**TASK OBJECTIVE**: Omit all images. Transcribe the rest of the material below exactly.

**SUPPLIED DATA**:
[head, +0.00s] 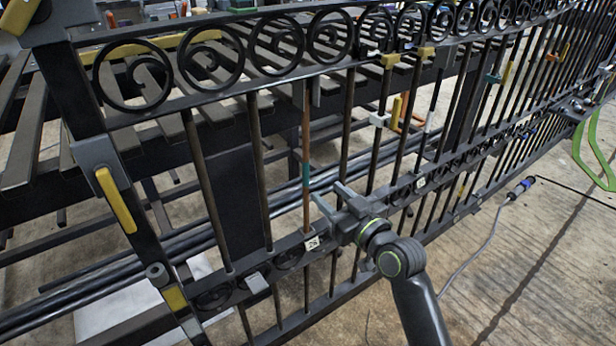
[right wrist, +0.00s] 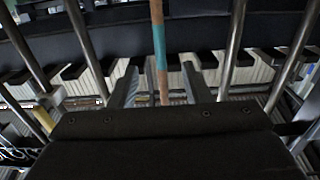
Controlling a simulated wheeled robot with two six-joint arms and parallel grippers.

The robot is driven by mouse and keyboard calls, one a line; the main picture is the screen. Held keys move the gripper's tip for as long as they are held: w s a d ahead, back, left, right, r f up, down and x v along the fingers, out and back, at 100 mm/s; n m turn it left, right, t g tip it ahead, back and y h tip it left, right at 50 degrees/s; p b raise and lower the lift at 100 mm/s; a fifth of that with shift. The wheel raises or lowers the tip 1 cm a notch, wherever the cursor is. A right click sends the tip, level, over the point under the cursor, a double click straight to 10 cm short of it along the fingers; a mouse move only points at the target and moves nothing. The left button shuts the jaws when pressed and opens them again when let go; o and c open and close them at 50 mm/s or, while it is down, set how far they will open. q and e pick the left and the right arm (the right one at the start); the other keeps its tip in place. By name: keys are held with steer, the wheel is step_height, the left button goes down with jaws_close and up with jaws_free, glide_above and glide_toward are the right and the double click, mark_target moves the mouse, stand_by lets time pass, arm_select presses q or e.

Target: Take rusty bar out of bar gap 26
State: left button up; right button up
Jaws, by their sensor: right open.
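The rusty bar (head: 306,130) stands upright in the gate, brown with a teal band low on it. Its lower end meets the lower rail by a white tag (head: 312,243) reading 26. My right gripper (head: 330,194) is open just right of the bar's lower part in the head view. In the right wrist view the rusty bar (right wrist: 158,50) lines up between the two open fingers of my right gripper (right wrist: 160,82), with clear space on both sides. How deep it sits between them I cannot tell. My left gripper is not in view.
Dark upright bars (head: 257,170) of the gate flank the rusty bar on both sides. A scroll-topped rail (head: 250,85) runs above. A slatted rack (head: 150,85) stands behind. A yellow-handled latch (head: 116,200) is on the left post.

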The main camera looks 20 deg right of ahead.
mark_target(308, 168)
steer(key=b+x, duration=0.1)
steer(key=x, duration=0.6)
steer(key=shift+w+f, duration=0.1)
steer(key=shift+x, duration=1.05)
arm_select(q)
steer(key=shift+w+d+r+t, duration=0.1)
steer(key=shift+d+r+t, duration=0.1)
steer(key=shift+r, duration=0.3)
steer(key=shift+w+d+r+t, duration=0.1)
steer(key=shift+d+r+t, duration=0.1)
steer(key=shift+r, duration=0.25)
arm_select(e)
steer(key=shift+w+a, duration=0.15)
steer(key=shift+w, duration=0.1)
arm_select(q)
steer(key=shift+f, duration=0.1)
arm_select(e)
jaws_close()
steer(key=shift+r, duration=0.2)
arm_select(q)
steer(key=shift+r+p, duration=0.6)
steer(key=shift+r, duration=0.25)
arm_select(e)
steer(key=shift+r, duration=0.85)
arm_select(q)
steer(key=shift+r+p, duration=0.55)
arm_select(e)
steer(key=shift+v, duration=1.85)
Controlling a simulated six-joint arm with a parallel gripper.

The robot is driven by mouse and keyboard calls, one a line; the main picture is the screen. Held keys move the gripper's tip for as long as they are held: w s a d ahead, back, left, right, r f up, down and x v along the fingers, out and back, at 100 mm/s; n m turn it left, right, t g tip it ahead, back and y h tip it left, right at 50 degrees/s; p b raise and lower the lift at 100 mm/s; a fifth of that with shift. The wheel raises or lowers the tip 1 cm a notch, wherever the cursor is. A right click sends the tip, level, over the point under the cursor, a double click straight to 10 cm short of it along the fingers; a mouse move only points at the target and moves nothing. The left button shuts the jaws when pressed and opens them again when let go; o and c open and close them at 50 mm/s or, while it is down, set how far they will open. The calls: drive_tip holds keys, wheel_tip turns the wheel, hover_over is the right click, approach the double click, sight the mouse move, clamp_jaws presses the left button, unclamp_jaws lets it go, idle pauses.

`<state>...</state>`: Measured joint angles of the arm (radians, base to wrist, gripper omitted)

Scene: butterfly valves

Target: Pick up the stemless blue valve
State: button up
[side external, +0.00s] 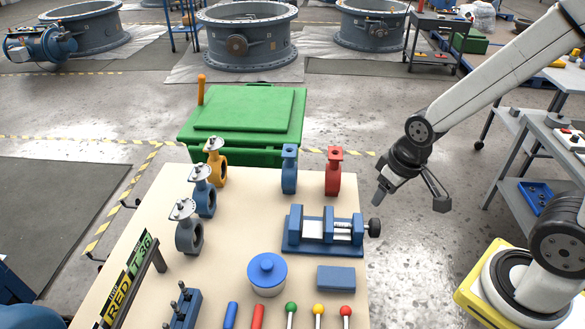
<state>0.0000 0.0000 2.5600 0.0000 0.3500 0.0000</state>
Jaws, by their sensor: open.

**EXERCISE RESULT**:
[head, +0.00s] 
[right wrist, +0.00s] 
Controlling a simulated wheeled robot with two six-joint arms and parallel grippers.

The robot is driven by mouse and keyboard calls, one a line; the main picture is the screen. Held keys move the gripper's tip for as long as they are held: w s a d ahead, back, left, right, r f up, down and x v along the fingers, out and back, at 100 mm/s; n m turn it left, right, t g tip it ahead, back and y h tip it left, right at 50 degrees/s; p b raise and lower the lift at 100 mm/s; a fifth of that with shift. The wheel raises or lowers the tip 1 cm a notch, wherever the cursor is. A right click sends the tip, level, over the point under the cursor, a double click straight to 10 cm short of it along the fingers; a mouse move only points at the target and moves nothing. The left button shuts the jaws when pressed and opens them again when let go; o and c open and close them at 50 mm/s or, while it is down, set how far they will open. q and e pick the left and the right arm (the right one at the start); the other keeps its tip in place. By name: keys are held with steer, the wheel is step_height, the left button goes down with jaws_close and up with jaws_free, glide_above and glide_toward are the right and the double click, mark_target moves the mouse, stand_by lets time pass, arm_select presses q or e.

Target: Take rusty bar out of bar gap 26
State: left button up; right button up
Jaws, by their sensor: right open.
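The rusty bar (head: 306,130) stands upright in the gate, brown with a teal band low on it. Its lower end meets the lower rail by a white tag (head: 312,243) reading 26. My right gripper (head: 330,194) is open just right of the bar's lower part in the head view. In the right wrist view the rusty bar (right wrist: 158,50) lines up between the two open fingers of my right gripper (right wrist: 160,82), with clear space on both sides. How deep it sits between them I cannot tell. My left gripper is not in view.
Dark upright bars (head: 257,170) of the gate flank the rusty bar on both sides. A scroll-topped rail (head: 250,85) runs above. A slatted rack (head: 150,85) stands behind. A yellow-handled latch (head: 116,200) is on the left post.

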The main camera looks 20 deg right of ahead.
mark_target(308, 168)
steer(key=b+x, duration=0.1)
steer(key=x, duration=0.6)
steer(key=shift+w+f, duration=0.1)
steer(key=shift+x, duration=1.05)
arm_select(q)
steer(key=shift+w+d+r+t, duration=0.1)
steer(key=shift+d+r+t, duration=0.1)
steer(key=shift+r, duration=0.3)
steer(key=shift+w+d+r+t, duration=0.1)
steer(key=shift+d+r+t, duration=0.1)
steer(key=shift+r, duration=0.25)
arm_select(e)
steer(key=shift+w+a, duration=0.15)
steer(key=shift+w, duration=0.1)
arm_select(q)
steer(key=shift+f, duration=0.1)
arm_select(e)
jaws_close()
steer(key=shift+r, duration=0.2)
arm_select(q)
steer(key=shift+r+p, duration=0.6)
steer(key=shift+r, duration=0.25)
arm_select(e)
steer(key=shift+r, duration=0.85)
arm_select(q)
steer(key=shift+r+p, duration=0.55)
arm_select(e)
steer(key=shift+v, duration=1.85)
Controlling a simulated six-joint arm with a parallel gripper.

The robot is driven by mouse and keyboard calls, one a line; the main picture is the screen. Held keys move the gripper's tip for as long as they are held: w s a d ahead, back, left, right, r f up, down and x v along the fingers, out and back, at 100 mm/s; n m turn it left, right, t g tip it ahead, back and y h tip it left, right at 50 degrees/s; p b raise and lower the lift at 100 mm/s; a fifth of that with shift. The wheel raises or lowers the tip 1 cm a notch, wherever the cursor is. A right click sends the tip, level, over the point under the cursor, a double click straight to 10 cm short of it along the fingers; a mouse move only points at the target and moves nothing. The left button shuts the jaws when pressed and opens them again when let go; o and c open and close them at 50 mm/s or, while it is down, set how far they will open. The calls: drive_tip holds keys, wheel_tip turns the wheel, hover_over is the right click, approach the double click, sight the mouse move, clamp_jaws presses the left button, unclamp_jaws lets it go, idle pauses.

`<state>...</state>`: Measured joint angles of the arm (radians, base to wrist, gripper omitted)

Scene: butterfly valves

Target: Pick up the stemless blue valve
State: button up
[side external, +0.00s] 
<state>0.0000 0.0000 2.5600 0.0000 0.3500 0.0000</state>
Jaws, by their sensor: open.

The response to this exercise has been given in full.